Lentement, mais sûrement.
Pas d’autres choix, comme Geneviève, qui a tellement eu peur de perdre sa Romy, née avec une malformation cardiaque, sauvée par une longue chirurgie à l’âge de 10 mois. Romy a aujourd’hui sept ans, la cicatrice dans son dos paraît plus petite, mais pas le drame qu’elle contient. Un mois jour pour jour après l’opération, Roxane, l’amoureuse de Geneviève et l’autre mère de Romy, a été fauchée sur l’autoroute, morte sur le coup.
Une blessure invisible, qui n’est pas encore tout à fait guérie.
Avoir une cicatrice, c’est aussi devoir affronter le regard des autres, les commentaires parfois maladroits, parfois remplis de mépris. Comme cette fois à la piscine de la ville, cette mère qui a refusé que sa fille s’approche de Chantale, dont le corps a été ébouillanté à 19% quand elle avait deux ans, en disant : «elle doit avoir la lèpre».
Ça a pris à Chantale plus de 40 ans à s’accepter.
Si ce livre ne devait servir qu’à une chose, c’est précisément d’être un antidote aux jugements faciles. Les témoignages que partage Caroline sont bouleversants, émouvants, parsemés de réflexions tirées de sa propre expérience, comme un dialogue entre porteurs de cicatrices. J’en suis, je me suis parfois reconnue.
Les photos sont absolument magnifiques.
Diplômée en 2011, Caroline est photographe à temps plein depuis cinq ans. Elle soupçonne que ça l’a aidée à tisser un lien de confiance avec toutes ces personnes qu’elle a rencontrées. «La plupart des gens se livraient spontanément à moi. Je suis habituée à ça comme photographe, les personnes nous font confiance, ils nous racontent plein de choses.»

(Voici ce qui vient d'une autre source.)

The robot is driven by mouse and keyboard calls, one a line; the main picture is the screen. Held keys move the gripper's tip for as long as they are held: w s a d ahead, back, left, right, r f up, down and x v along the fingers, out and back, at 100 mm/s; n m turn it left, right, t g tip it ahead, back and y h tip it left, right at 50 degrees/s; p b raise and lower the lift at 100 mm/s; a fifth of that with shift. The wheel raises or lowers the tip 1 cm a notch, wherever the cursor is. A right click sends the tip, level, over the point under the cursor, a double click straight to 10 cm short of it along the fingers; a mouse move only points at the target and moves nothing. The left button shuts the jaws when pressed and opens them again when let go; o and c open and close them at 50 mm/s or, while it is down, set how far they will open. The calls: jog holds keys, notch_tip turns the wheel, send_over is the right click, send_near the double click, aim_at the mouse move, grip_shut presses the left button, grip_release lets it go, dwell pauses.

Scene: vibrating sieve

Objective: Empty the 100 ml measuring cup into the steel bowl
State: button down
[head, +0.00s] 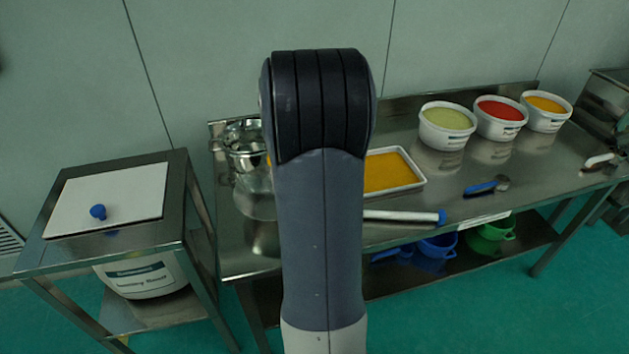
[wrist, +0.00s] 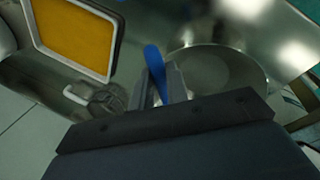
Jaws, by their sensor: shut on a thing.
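My gripper (wrist: 163,82) is shut on a blue handle (wrist: 154,68) that sticks out past its fingers. The cup end of this item is not clearly visible, so I cannot tell its contents or tilt. In the head view my own arm hides the gripper. Shiny steel bowl-like vessels (head: 243,138) stand at the left end of the steel table, partly behind my arm. A round, shiny, shallow form (wrist: 215,70) lies right of the gripper in the wrist view; I cannot tell if it is the steel bowl.
A white tray of yellow powder (head: 418,183) lies right of my arm. White tubs (head: 447,138) with coloured powders stand further right. A blue-handled scoop (head: 487,187) and a blue-ended white tool (head: 405,216) lie near the front edge.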

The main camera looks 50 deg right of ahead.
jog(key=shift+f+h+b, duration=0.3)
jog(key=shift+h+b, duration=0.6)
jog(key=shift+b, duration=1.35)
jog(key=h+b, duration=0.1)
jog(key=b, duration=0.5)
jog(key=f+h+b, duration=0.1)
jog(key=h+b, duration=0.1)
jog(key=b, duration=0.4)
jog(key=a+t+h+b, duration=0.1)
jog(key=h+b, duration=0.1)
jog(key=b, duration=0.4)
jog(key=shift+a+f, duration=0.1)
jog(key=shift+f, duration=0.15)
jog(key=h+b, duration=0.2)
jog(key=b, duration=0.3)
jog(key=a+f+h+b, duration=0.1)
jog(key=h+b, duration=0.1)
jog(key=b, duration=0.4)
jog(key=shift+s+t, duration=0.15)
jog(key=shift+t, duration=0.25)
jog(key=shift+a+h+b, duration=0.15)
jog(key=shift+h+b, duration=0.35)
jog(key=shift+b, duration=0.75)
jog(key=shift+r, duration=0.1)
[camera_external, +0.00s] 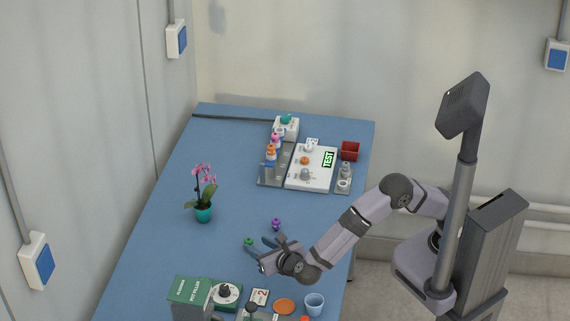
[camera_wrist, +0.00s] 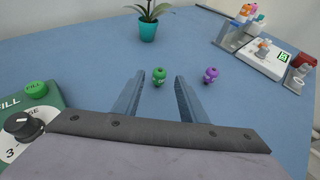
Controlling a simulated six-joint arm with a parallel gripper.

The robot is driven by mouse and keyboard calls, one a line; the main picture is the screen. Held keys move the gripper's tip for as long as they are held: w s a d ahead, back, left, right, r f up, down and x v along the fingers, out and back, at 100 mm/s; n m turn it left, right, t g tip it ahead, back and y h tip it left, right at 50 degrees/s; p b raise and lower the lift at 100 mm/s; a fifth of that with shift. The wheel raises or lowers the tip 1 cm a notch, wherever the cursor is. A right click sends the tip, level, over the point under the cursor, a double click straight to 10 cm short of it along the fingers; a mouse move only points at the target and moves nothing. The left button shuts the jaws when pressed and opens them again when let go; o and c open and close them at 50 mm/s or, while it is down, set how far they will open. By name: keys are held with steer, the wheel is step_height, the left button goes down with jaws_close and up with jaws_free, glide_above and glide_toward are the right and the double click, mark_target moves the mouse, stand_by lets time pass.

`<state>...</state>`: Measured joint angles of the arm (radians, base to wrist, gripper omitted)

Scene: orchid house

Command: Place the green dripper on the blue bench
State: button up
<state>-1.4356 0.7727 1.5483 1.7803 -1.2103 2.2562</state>
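The green dripper (camera_external: 249,241) stands on the blue bench (camera_external: 165,240), left of my gripper in the external view. In the wrist view the green dripper (camera_wrist: 160,76) shows just beyond and between my fingertips. My gripper (camera_external: 263,249) is open and empty, low over the bench. Its two fingers also show spread in the wrist view (camera_wrist: 161,88), with bare blue bench between them. A purple dripper (camera_external: 277,224) stands behind and right of the green one. It also shows in the wrist view (camera_wrist: 210,75), outside my right finger.
A potted orchid (camera_external: 203,214) stands left of centre. A green filler box (camera_external: 190,290), a dial, an orange disc (camera_external: 284,306) and a pale blue cup (camera_external: 314,304) stand at the front. Racked bottles, a TEST panel (camera_external: 325,170) and a red box (camera_external: 350,150) are at the back.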

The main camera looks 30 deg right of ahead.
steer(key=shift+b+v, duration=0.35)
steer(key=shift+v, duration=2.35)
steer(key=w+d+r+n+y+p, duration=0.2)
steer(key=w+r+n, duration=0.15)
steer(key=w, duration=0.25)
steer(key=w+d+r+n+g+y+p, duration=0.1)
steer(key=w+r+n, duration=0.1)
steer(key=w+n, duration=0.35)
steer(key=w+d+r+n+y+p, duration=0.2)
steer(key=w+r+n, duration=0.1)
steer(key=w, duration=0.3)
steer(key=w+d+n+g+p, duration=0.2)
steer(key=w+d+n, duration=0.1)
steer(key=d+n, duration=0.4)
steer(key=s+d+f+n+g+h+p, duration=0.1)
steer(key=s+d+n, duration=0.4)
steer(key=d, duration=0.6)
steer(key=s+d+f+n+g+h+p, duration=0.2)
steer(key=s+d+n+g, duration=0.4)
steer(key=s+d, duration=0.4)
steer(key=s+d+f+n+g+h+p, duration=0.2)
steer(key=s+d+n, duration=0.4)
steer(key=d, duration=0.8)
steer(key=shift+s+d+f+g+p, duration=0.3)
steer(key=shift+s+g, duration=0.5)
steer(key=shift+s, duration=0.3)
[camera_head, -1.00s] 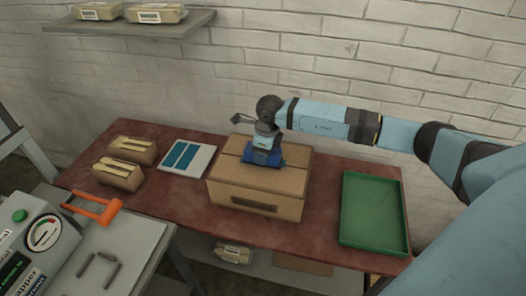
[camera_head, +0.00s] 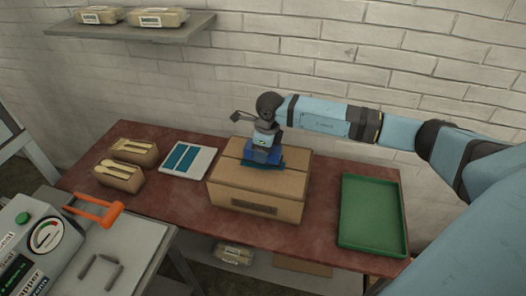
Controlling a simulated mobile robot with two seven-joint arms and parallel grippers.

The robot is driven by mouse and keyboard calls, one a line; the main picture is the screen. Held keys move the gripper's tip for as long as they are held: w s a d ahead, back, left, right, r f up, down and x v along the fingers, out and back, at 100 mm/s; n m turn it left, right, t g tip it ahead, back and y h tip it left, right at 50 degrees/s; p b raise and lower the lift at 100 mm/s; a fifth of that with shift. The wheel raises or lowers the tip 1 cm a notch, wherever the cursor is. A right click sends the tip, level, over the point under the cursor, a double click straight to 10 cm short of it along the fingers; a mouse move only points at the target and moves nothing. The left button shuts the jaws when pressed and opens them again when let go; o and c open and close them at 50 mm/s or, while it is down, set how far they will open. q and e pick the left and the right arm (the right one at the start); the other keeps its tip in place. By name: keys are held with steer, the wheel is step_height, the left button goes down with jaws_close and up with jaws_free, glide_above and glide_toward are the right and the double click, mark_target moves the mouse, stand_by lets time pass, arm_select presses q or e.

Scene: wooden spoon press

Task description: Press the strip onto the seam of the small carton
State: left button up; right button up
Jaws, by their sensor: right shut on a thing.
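The cardboard carton (camera_head: 245,196) sits on the red-brown table, with its top seam partly hidden under my gripper. My right gripper (camera_head: 264,160) points down at the carton's top and is shut, with its fingers hard to make out. A dark teal strip (camera_head: 279,168) shows at its lower right, low over or on the carton's top. I cannot tell whether it touches along its length. A white sheet (camera_head: 200,171) with teal strips (camera_head: 187,158) lies left of the carton. My left gripper is not in view.
A green tray (camera_head: 372,215) lies to the right. Two small boxes with wooden cutlery (camera_head: 128,163) stand at the left. A machine with a gauge and an orange handle (camera_head: 97,210) is at the lower left. A shelf (camera_head: 190,25) holds packages above.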

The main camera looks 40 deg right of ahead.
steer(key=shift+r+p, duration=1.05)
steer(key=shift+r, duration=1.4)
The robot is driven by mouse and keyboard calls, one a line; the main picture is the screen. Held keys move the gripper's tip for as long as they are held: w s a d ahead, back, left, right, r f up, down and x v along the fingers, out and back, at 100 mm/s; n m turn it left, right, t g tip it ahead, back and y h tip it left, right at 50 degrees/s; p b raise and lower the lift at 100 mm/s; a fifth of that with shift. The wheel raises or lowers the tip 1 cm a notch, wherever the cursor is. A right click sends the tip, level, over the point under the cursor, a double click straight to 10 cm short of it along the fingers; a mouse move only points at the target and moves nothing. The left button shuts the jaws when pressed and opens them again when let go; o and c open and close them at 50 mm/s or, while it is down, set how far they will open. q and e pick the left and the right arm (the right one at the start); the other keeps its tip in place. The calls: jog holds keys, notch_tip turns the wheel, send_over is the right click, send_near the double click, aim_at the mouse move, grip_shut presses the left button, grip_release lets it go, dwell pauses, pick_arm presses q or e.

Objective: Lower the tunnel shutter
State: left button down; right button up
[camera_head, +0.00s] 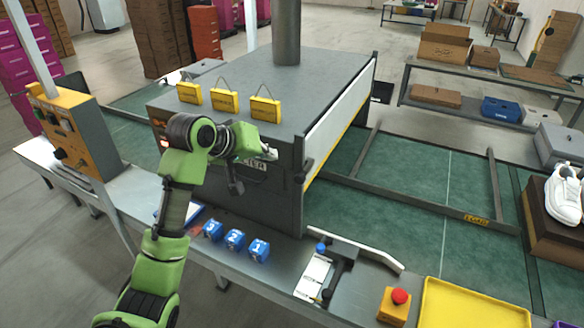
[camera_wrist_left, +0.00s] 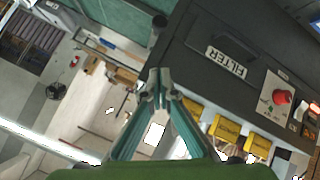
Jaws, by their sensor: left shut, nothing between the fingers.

Mais cette fois, elle est entrée dans leur intimité. «Souvent, les rencontres que je faisais se terminaient avec des pleurs, des pleurs de satisfaction de s’être livrées.»
D’avoir mis un peu de poudre d’or sur leurs cicatrices.
*Le livre publié par les Éditions Enoya n’est pas encore vendu en librairie, mais il est disponible sur commande.